Optimization of a Draft Tube using Statistical Techniques- DOE and 2D Computational Fluid Dynamic Analysis

The draft tube is one of the main components that integrate a turbine, since it has the function of recovering the residual kinetic energy after the runner by the pressure energy. The search for a draft tube design that increases the efficiency of the turbine is always an engineering challenge. The hydromechanics components geometry optimization can be accomplished through the integration of optimization methods and CFD tools. In this work, the geometric optimization of a double diffuser draft tube of a Bulb turbine applied to ultra-low heads is presented, with the objectives of maximizing the pressure recovery coefficient, Cp, and increasing the hydraulic efficiency of the turbine, ηh.

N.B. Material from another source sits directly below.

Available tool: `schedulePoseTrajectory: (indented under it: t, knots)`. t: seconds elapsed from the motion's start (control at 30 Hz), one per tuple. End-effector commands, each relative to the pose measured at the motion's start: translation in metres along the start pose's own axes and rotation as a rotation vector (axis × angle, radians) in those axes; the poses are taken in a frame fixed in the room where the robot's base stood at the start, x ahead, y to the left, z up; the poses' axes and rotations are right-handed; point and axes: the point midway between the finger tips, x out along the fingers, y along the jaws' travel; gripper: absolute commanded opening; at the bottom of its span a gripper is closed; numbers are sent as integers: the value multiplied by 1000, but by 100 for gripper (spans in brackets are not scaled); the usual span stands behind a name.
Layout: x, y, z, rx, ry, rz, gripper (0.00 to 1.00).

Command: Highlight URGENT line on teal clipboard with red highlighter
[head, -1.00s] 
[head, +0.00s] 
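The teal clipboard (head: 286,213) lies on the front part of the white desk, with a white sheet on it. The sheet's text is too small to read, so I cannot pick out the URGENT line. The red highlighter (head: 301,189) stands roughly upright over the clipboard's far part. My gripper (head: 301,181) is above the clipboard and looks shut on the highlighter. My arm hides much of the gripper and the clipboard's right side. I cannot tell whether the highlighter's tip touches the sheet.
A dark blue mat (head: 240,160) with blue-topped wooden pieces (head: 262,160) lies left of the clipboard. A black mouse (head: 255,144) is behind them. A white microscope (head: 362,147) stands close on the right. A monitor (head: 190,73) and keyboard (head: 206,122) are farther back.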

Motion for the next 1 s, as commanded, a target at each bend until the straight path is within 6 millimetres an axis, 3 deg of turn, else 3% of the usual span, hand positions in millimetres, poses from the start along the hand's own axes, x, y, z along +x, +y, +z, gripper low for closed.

These improvements would make it possible to reduce the longitudinal length of the draft tube, thereby, making an easier insertion of this kind of turbines in water transport systems, with pressures around 3 [mH2O]. The optimization methodology was performed in the meridional plane, using twelve geometric variables in the draft tube through the integration of optimization methods and computational fluid dynamics. The optimized geometry obtained showed an increase in the Cp value of 0.71516, from the original geometry, to 0.83080. The results were extended to the 3D flow analysis, where the optimized turbine showed efficiency gains of 82% to 84%, when compared to the original turbine considering that its total length was reduced and its geometry simplified, resulting in a more compact and versatile equipment. The study also concluded that the applied methodology can be extended to other similar optimization problems in the design of hydraulic machines.